I watched the competitors and tallied the amount of cuts and chops that it took per round. For the successful competitors, it appeared as if they needed between 37 and 48 strokes of the blade to complete the course. I made sure that my single hand kettlebell swings, snatches and punch swings were up to par for the task. I also worked on grip strength with the kettlebells with two kettlebell, one hand swings and forearm twists. I also paid particular attention to the concentric movement of the kettlebell to enhance my downward chopping motions. There was also a great deal of blade work, wood chopping and striking split logs with a modified sledgehammer handle as well as striking a truck tire with the same implement. I wanted to be certain that my energy level and accuracy would not wane during the contest. My kettlebell routine helped me to ensure that!

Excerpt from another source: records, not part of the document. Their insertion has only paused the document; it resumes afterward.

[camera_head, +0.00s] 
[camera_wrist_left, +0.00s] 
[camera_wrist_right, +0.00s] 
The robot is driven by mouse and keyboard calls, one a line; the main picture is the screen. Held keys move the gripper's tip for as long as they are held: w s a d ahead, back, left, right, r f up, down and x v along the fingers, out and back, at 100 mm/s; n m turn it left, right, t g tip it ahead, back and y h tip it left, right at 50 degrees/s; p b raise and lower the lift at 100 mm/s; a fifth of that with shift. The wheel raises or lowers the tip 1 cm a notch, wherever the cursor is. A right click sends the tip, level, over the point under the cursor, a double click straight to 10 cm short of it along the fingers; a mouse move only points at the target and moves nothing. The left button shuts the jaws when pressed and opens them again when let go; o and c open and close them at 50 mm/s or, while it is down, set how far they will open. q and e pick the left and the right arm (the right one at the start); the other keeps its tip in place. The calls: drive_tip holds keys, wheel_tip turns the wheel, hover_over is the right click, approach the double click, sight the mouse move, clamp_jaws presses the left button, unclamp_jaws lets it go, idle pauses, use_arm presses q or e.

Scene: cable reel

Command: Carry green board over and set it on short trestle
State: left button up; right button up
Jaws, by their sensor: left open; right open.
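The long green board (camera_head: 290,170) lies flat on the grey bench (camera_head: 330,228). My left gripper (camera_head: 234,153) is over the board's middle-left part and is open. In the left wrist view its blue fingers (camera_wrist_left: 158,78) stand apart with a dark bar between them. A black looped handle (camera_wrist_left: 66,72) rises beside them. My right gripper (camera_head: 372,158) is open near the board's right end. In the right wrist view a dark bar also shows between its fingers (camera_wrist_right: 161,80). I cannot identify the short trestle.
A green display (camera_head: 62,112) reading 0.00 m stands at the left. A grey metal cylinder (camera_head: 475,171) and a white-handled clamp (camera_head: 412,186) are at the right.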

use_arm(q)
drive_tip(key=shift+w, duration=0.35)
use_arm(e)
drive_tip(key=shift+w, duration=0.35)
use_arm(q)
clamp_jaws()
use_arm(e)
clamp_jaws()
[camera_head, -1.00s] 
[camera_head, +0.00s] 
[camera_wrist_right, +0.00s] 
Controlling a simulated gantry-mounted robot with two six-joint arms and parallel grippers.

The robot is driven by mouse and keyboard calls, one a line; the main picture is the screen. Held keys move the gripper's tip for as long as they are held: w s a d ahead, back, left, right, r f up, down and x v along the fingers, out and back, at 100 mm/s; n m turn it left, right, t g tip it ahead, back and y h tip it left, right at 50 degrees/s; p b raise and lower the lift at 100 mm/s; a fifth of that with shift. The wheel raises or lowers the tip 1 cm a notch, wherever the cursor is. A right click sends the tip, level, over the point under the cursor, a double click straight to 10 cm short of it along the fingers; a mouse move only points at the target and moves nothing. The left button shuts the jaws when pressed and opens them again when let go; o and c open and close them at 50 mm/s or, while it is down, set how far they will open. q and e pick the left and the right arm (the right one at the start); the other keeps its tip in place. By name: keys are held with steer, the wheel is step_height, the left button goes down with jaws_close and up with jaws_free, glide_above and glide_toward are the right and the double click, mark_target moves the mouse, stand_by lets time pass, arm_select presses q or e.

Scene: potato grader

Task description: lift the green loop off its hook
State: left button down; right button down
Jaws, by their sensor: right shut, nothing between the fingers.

First order of business was to find a bladesmith. Luckily, one of my student’s best friend’s fathers was one of the best bladesmiths around, Aldo Bruno from Baron Cutlery. What an incredible talent! We met, hit it off and immediately got to work on the creation. He decided on using 80CrV2 steel to forge a 2 pound, 3 ounce monster with a .270 inch spine, a 15” blade with a 6” custom handle. This thing was a beast! We named it the King Kukri.
I’ve been practicing with my Kukri as well as various other weapons for most of my life and was confident in my technique and power, but I needed to practice for this competition and get used to a weapon twice the weight of my usual Kukri. I had never cut wood, chicken, fish, hemp rope or bottles before – but I knew that with proper practice, I would put on a good performance. I operated on the assumption that the challenges would be more difficult and the competition stiffer. I wasn’t wrong…
Fast forward a few months and I was off to Atlanta to film Season 2 of Forged in Fire: Knife or Death! The van picked up me and 6 other competitors and we went to a secluded warehouse in an obscure section in the outskirts of Atlanta. We then met the Star Co-Hosts; Bill Goldberg, Tu Lam and Forged in Fire blade specialist, Travis Wuertz. Bill Goldberg, the former Atlanta Falcons player, aka “Goldberg” from the WWE, is the main host. Tu Lam, the former US Army Green Beret provides the color and Travis Wuertz, 2 Time Forged in Fire Champion, provides both pre and post competition interviews and tests our blades. Let me tell you about these guys, they are the most down to earth, cool and humble individuals you’ll ever want to meet. Anything that any of them do, I will support 100%. They went out of their way to hang out and talk with us. They worked very long and hard hours on the show, yet maintained their sense of humor and humility even during stressful moments. These guys didn’t forget where they have come from, especially Bill Goldberg. He has had a great deal of fame for quite a while, yet you’d never be able to tell by the way he acts and speaks with “unknowns”. The three hosts showed respect to all of the participants.
This was even more apparent during the filming of the promo footage which is standard for any network looking to capture added content in promotion of a series. Those three guys truly are one of a kind!
Flashback to the actual competition, and despite some minor setbacks, everything came together nicely. My experience was all that I thought it would be and more. Season 2 of Forged in Fire: Knife or Death airs on Wednesday, October 3rd at 10:00pm EDT on HISTORY. You’ll have to tune in to the new season to see what happens. I will have to say that this was one of the greatest experiences of my life!